“Macao exists because of the dream of making it big,” says Danish photographer Charlotte de la Fuente, whose series A Chinese Game of Luck captures the heady rush of Asia’s gambling capital. A Portuguese territory until 1999, Macau is now a Special Administrative Region where, unlike mainland China, gambling is legal. Its recent history has been dominated by a transformation into a Vegas-like hub, leading the hopeful to flock there with visions of leaving considerably richer.
Rather than documenting the hustle of Macau’s casinos, Charlotte set herself the aim of capturing its unique atmosphere of hope, heady anticipation and, at times, sorrow. “This project was an exploration of how luck and the dream of making it big influences the mood of Macao,” says Charlotte. “Somehow this dream of quick success and wealth fascinated me, perhaps because I am too pragmatic to gamble myself.

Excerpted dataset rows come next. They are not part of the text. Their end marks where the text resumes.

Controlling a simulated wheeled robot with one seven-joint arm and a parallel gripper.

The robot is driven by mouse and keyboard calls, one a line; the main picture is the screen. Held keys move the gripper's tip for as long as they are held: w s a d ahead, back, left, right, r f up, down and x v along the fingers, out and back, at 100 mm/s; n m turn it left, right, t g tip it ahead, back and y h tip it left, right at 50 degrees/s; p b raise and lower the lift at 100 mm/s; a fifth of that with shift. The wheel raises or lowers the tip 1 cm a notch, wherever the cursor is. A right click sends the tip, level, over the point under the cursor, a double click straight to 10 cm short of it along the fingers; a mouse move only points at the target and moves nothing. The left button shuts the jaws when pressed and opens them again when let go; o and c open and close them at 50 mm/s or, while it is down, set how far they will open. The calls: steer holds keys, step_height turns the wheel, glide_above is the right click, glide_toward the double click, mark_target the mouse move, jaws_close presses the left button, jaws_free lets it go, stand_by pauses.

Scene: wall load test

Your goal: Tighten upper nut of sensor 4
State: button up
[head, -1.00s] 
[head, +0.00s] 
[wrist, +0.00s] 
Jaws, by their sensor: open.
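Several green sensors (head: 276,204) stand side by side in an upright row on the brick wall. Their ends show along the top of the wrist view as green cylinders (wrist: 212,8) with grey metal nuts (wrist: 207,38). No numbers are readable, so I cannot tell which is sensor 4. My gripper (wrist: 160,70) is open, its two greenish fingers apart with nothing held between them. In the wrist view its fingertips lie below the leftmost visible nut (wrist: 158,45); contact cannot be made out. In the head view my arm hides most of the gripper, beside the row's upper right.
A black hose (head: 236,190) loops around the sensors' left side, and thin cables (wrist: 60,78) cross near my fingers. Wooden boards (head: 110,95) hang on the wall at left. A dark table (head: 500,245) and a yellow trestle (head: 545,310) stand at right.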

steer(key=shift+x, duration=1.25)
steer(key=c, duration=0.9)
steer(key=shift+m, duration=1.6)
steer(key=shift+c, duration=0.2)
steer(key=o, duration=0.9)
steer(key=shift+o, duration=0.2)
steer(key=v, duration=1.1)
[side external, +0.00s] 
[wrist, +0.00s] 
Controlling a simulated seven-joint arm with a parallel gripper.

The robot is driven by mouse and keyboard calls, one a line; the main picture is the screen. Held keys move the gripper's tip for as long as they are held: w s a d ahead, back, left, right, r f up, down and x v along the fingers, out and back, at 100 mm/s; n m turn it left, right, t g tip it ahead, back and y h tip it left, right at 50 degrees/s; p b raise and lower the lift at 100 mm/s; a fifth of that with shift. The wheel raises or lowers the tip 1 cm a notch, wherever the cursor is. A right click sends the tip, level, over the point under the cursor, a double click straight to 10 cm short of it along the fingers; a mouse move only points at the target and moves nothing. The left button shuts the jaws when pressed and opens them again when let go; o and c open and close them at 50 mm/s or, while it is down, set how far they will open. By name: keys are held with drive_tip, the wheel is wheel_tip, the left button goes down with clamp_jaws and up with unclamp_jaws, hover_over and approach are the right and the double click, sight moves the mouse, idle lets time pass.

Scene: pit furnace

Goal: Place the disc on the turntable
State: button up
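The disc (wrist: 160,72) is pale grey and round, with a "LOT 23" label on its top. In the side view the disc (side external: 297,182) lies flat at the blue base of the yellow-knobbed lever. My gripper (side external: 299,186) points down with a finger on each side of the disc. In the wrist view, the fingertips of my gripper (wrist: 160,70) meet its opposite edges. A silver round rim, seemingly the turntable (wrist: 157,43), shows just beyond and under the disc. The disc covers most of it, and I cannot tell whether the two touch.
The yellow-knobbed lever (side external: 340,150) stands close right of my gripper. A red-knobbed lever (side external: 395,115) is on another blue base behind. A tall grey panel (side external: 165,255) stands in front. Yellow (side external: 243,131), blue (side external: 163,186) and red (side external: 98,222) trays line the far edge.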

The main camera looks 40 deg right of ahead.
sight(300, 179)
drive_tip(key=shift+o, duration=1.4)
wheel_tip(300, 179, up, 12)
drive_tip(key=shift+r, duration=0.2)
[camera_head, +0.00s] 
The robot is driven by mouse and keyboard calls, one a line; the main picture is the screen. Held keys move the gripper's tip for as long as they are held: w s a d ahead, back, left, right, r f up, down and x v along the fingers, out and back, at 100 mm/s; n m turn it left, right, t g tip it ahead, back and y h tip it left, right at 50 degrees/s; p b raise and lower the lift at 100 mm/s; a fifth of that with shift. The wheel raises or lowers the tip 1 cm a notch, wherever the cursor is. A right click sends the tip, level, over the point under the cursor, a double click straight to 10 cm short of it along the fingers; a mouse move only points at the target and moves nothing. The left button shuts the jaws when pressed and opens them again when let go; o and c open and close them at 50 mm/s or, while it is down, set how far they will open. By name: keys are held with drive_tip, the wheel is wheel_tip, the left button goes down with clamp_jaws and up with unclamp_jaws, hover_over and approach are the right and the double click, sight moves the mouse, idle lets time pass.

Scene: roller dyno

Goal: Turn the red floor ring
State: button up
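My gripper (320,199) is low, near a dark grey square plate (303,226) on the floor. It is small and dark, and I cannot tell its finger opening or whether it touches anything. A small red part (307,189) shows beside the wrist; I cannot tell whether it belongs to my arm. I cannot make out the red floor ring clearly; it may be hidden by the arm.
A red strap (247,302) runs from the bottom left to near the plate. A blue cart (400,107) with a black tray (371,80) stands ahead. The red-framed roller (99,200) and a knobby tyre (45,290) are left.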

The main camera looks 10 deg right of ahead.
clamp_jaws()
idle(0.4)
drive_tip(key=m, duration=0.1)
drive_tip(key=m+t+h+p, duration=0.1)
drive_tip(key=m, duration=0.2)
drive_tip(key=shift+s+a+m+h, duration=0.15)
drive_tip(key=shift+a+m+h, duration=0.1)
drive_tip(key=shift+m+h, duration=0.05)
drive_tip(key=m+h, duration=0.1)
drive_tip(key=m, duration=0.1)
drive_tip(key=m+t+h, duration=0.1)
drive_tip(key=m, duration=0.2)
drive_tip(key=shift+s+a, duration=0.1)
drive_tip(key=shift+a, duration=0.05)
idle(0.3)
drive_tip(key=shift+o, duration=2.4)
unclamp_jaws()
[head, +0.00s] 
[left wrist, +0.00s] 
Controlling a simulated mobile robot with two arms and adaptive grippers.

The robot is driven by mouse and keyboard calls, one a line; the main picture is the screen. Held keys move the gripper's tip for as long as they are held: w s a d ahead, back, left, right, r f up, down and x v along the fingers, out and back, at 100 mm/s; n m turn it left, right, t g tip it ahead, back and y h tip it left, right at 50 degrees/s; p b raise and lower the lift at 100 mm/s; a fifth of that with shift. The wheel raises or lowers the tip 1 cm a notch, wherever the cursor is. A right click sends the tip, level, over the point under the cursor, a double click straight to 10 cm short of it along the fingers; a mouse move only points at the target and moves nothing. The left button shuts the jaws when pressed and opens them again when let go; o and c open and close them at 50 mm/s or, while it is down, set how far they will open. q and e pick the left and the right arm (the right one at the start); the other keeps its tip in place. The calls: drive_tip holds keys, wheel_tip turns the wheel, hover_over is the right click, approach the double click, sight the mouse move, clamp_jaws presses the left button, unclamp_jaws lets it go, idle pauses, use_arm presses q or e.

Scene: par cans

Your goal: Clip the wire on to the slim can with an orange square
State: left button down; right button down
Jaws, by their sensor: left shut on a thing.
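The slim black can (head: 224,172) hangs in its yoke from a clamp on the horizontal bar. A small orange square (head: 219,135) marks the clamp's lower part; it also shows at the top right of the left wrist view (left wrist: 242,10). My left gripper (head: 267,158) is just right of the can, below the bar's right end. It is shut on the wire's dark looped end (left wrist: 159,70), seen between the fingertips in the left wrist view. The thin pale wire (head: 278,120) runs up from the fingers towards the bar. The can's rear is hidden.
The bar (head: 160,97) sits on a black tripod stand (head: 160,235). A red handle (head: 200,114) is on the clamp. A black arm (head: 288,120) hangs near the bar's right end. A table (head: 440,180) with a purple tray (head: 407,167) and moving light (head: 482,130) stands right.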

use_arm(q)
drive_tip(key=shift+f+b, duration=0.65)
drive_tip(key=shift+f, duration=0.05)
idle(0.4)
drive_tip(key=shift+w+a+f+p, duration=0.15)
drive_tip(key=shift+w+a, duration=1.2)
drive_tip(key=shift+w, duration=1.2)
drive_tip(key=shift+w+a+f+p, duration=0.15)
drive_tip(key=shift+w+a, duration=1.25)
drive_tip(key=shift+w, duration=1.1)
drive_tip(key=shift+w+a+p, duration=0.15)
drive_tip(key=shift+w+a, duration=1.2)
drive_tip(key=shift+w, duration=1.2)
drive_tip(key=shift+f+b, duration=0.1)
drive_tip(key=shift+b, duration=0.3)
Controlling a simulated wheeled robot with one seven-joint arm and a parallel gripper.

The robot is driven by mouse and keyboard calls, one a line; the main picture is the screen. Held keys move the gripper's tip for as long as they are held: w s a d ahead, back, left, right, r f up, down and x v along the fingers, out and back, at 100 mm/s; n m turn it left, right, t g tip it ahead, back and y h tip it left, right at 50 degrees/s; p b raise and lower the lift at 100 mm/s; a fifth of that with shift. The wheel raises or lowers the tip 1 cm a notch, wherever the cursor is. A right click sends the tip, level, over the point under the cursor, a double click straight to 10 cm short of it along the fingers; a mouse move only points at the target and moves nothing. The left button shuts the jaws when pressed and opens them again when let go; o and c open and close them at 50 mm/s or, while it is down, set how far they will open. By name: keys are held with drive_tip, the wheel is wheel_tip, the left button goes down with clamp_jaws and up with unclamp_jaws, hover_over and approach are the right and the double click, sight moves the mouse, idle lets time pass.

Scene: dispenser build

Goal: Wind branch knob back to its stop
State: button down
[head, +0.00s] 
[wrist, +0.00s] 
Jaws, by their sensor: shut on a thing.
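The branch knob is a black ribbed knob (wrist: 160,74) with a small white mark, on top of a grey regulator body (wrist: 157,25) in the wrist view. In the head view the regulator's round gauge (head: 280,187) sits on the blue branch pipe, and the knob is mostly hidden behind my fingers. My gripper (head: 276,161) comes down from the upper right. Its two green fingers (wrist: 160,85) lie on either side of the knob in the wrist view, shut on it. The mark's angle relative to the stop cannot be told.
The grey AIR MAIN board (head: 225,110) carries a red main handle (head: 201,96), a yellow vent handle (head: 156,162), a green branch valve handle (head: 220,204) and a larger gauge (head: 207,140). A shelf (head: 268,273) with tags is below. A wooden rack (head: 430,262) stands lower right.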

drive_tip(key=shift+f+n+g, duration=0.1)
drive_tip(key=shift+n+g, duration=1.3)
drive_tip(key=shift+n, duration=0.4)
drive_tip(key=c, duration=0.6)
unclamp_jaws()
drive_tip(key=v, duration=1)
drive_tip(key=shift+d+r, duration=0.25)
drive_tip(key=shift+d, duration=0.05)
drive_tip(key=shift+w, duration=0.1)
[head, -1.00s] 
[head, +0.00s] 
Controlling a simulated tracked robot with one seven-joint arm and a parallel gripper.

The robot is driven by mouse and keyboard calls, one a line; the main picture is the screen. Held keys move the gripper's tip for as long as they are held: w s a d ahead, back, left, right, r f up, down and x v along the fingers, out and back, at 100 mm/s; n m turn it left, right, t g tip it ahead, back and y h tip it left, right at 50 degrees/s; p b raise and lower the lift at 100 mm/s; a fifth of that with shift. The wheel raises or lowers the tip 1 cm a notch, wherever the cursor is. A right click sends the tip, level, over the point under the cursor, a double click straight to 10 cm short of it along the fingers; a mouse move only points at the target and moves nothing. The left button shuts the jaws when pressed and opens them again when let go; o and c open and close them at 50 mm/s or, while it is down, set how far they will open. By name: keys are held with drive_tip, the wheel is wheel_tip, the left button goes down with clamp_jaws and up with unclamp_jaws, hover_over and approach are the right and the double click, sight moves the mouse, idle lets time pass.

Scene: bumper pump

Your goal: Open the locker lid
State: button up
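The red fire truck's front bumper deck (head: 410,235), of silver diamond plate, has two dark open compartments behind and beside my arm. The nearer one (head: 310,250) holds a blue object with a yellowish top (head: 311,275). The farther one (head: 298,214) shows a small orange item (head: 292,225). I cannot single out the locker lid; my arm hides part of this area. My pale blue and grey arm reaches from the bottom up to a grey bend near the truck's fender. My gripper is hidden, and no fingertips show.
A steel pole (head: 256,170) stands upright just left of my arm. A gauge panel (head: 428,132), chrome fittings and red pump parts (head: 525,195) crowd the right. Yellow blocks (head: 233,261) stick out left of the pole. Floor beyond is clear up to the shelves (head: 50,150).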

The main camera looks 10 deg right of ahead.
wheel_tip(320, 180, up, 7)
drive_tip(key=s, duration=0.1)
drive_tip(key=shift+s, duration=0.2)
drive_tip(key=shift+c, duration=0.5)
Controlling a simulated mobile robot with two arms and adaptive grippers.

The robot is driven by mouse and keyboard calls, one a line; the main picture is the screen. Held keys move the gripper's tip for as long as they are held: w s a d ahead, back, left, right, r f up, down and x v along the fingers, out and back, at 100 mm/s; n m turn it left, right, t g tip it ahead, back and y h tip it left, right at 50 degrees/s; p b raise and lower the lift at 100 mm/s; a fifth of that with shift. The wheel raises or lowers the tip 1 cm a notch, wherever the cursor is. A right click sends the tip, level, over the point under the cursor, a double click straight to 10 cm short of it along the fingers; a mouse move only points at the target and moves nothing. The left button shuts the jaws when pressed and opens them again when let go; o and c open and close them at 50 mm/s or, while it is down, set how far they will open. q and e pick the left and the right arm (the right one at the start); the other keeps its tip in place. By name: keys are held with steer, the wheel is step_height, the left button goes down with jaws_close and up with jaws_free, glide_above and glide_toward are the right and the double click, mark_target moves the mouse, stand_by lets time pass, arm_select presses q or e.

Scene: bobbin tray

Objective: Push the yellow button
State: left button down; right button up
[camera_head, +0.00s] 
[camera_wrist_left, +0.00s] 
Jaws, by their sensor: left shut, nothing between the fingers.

In Denmark there is not a strong tradition for gambling, so meeting a society where it has such a big impact was something that I wanted to explore.”
Before the project, Charlotte had been interning at a newspaper in Denmark, and was keen to embark on an approach that countered this experience. “After working towards the newspaper ideal of ’getting the whole story in one picture’ I wanted to distance myself from that idea and to work more on depicting an atmosphere with my own voice,” she explains. “I felt like doing a project where I was able to explore my own visual style as a photographer and not think too much about photographing in a traditional newspaper style.”
In Macao Charlotte was surprised by how deserted some of the casinos were, as the gambling industry in the region has expanded in excess of demand. “Walking around in some of them almost felt like being in a ghost city,” she says. The venues themselves only added to the surrealism. Like Vegas, casino interiors in Macau are often inspired by European destinations, like Venice complete with fake canals and gondolas. “Each casino has its own scent and musical theme – after just a few hours inside the casinos it always resulted in a headache,” says Charlotte. “I think Vivaldi will always remind me of Macao.”
As well as exploring Chinese attitudes towards luck, the project was also and opportunity for Charlotte to discuss the impact of Macau’s rapid transformation on its inhabitants. “There was a big difference in how the locals I talked to felt about the casino industry,” says Charlotte. “I met a few people who really hated how the expanding gambling industry had changed Macao. Some appreciated the industry because of the jobs but at the same time felt the gambling industry also created problems such as large influx in housing prices and gambling addiction. It is no coincidence that the streets in Macao are filled with pawnshops.”